## EXERCISE DETAILS
Repeat the full listing below verbatim and keep the images out.

## DATA RECORDS

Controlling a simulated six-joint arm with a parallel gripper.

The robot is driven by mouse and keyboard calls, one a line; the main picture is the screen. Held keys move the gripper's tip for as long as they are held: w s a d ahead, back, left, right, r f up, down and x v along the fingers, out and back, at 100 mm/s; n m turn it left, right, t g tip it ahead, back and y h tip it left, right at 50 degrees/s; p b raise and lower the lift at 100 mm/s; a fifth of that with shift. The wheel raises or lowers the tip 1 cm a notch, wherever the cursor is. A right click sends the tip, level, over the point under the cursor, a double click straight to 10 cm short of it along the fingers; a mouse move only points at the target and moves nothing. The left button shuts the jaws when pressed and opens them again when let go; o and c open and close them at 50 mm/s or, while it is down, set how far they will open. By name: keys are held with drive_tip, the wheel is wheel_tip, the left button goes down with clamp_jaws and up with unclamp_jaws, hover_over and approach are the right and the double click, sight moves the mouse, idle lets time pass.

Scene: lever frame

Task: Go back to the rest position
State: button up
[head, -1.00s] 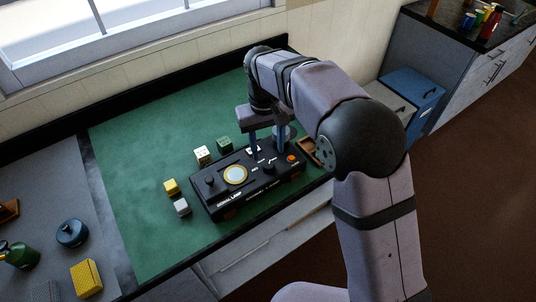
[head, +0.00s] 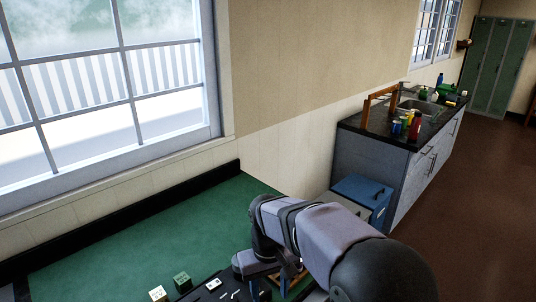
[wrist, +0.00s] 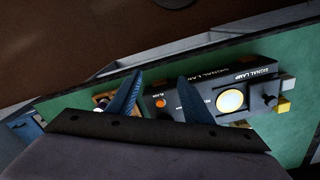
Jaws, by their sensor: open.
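The black signal lamp box (wrist: 252,82) lies on the green mat in the wrist view, with a round cream lamp (wrist: 230,101) and an orange button (wrist: 160,102). My gripper (wrist: 160,77) is open, its two blue fingers spread apart over the button end of the box. In the head view only the back part of the box (head: 212,285) shows at the bottom edge. There my gripper (head: 265,289) is beside it, its fingertips cut off or hidden.
A green cube (head: 182,282) and a cream cube (head: 158,294) sit left of the box in the head view. The green mat (head: 130,245) is clear behind them. A blue cabinet (head: 362,190) and a sink counter (head: 385,140) stand to the right.

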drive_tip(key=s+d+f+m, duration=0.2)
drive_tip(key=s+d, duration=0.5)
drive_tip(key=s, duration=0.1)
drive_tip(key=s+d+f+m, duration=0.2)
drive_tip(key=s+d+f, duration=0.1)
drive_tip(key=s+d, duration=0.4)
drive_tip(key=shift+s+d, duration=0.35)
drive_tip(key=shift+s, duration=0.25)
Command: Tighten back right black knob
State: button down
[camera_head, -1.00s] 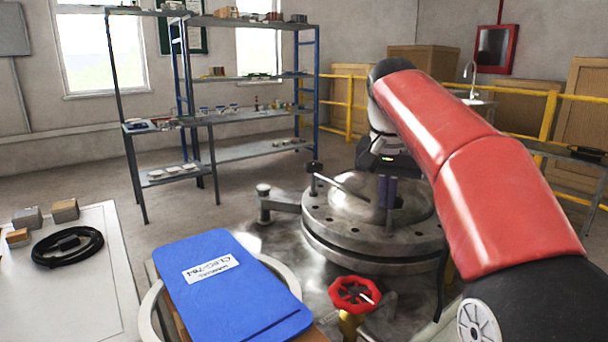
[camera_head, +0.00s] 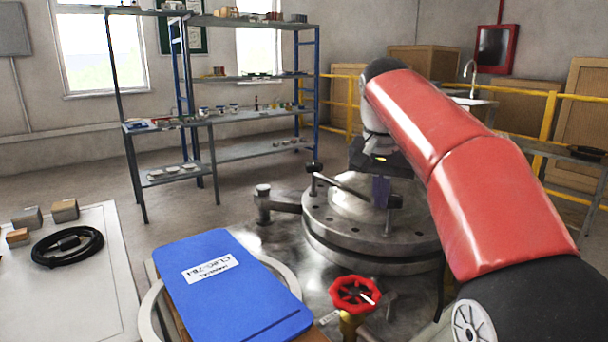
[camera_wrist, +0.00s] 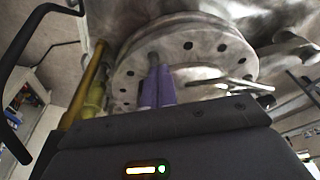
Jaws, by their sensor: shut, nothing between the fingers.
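The round metal test chamber (camera_head: 330,232) has a flanged lid with several bolt holes. Its flange also shows in the wrist view (camera_wrist: 215,62). A black knob (camera_head: 313,167) stands at the left of the lid, near the end of a thin bar. Another small black knob (camera_head: 396,201) shows just right of my fingers. My gripper (camera_head: 381,198) is over the lid with its purple fingers together and nothing between them. In the wrist view the purple fingers (camera_wrist: 157,90) overlap the flange by a bolt hole. Whether they touch a knob I cannot tell; my arm hides the lid's back right.
A red valve wheel (camera_head: 355,294) stands in front of the chamber. A blue clipboard-like board (camera_head: 225,290) with a label lies at front left. A side table (camera_head: 80,290) holds a coiled black cable (camera_head: 67,246). Yellow railings (camera_head: 546,115) and shelves (camera_head: 250,115) stand behind.

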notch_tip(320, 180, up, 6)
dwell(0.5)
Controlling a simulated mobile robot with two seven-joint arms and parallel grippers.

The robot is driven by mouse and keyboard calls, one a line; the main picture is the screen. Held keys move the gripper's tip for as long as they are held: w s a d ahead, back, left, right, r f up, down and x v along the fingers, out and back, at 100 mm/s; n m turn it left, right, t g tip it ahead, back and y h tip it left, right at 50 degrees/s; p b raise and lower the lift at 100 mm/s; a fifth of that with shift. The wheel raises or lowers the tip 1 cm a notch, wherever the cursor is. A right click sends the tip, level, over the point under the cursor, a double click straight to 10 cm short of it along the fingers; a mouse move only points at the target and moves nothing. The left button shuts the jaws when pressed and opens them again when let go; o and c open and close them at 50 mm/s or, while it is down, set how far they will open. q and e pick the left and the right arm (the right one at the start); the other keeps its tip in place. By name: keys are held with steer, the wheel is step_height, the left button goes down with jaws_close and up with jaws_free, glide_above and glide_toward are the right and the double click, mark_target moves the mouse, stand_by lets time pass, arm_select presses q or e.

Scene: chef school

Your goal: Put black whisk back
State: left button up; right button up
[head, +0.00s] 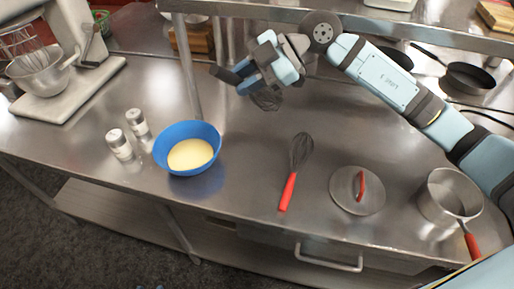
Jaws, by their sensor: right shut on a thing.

## SOLVED PROBLEM
Controlling a simulated six-joint arm with a parallel gripper.

The robot is driven by mouse and keyboard calls, one a line; the main picture is the screen. Held keys move the gripper's tip for as long as they are held: w s a d ahead, back, left, right, r f up, down and x v along the fingers, out and back, at 100 mm/s; n m turn it left, right, t g tip it ahead, back and y h tip it left, right at 50 degrees/s; p b raise and lower the lift at 100 mm/s; a fifth of that with shift. The wheel raises or lowers the tip 1 cm a notch, wherever the cursor is. A right click sends the tip, level, over the point under the cursor, a double click straight to 10 cm short of it along the fingers; a mouse move only points at the target and moves nothing. The left button shuts the jaws when pressed and opens them again when let go; o and c open and close them at 50 mm/s or, while it is down, set how far they will open. By name: keys are held with drive_tip, the wheel is wheel_tip, the left button goes down with clamp_jaws and up with unclamp_jaws, hover_over and approach are the right and the double click, sight moves the mouse, idle lets time pass.

Scene: lever frame

Task: Go back to the rest position
State: button up
[head, -1.00s] 
[head, +0.00s] 
[wrist, +0.00s] 
Jaws, by their sensor: open.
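The black signal lamp box (wrist: 252,82) lies on the green mat in the wrist view, with a round cream lamp (wrist: 230,101) and an orange button (wrist: 160,102). My gripper (wrist: 160,77) is open, its two blue fingers spread apart over the button end of the box. In the head view only the back part of the box (head: 212,285) shows at the bottom edge. There my gripper (head: 265,289) is beside it, its fingertips cut off or hidden.
A green cube (head: 182,282) and a cream cube (head: 158,294) sit left of the box in the head view. The green mat (head: 130,245) is clear behind them. A blue cabinet (head: 362,190) and a sink counter (head: 385,140) stand to the right.

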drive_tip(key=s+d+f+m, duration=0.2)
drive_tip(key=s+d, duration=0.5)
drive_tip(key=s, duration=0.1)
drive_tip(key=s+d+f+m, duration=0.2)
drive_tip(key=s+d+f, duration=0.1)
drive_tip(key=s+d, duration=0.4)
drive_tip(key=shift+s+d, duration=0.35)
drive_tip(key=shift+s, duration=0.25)
Command: Tighten back right black knob
State: button down
[camera_head, -1.00s] 
[camera_head, +0.00s] 
[camera_wrist, +0.00s] 
Jaws, by their sensor: shut, nothing between the fingers.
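The round metal test chamber (camera_head: 330,232) has a flanged lid with several bolt holes. Its flange also shows in the wrist view (camera_wrist: 215,62). A black knob (camera_head: 313,167) stands at the left of the lid, near the end of a thin bar. Another small black knob (camera_head: 396,201) shows just right of my fingers. My gripper (camera_head: 381,198) is over the lid with its purple fingers together and nothing between them. In the wrist view the purple fingers (camera_wrist: 157,90) overlap the flange by a bolt hole. Whether they touch a knob I cannot tell; my arm hides the lid's back right.
A red valve wheel (camera_head: 355,294) stands in front of the chamber. A blue clipboard-like board (camera_head: 225,290) with a label lies at front left. A side table (camera_head: 80,290) holds a coiled black cable (camera_head: 67,246). Yellow railings (camera_head: 546,115) and shelves (camera_head: 250,115) stand behind.

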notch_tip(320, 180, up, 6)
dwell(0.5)
Controlling a simulated mobile robot with two seven-joint arms and parallel grippers.

The robot is driven by mouse and keyboard calls, one a line; the main picture is the screen. Held keys move the gripper's tip for as long as they are held: w s a d ahead, back, left, right, r f up, down and x v along the fingers, out and back, at 100 mm/s; n m turn it left, right, t g tip it ahead, back and y h tip it left, right at 50 degrees/s; p b raise and lower the lift at 100 mm/s; a fifth of that with shift. The wheel raises or lowers the tip 1 cm a notch, wherever the cursor is. A right click sends the tip, level, over the point under the cursor, a double click straight to 10 cm short of it along the fingers; a mouse move only points at the target and moves nothing. The left button shuts the jaws when pressed and opens them again when let go; o and c open and close them at 50 mm/s or, while it is down, set how far they will open. q and e pick the left and the right arm (the right one at the start); the other keeps its tip in place. By name: keys are held with steer, the wheel is step_height, the left button goes down with jaws_close and up with jaws_free, glide_above and glide_toward are the right and the double click, mark_target moves the mouse, stand_by lets time pass, arm_select presses q or e.

Scene: chef school

Your goal: Put black whisk back
State: left button up; right button up
[head, +0.00s] 
Jaws, by their sensor: right shut on a thing.

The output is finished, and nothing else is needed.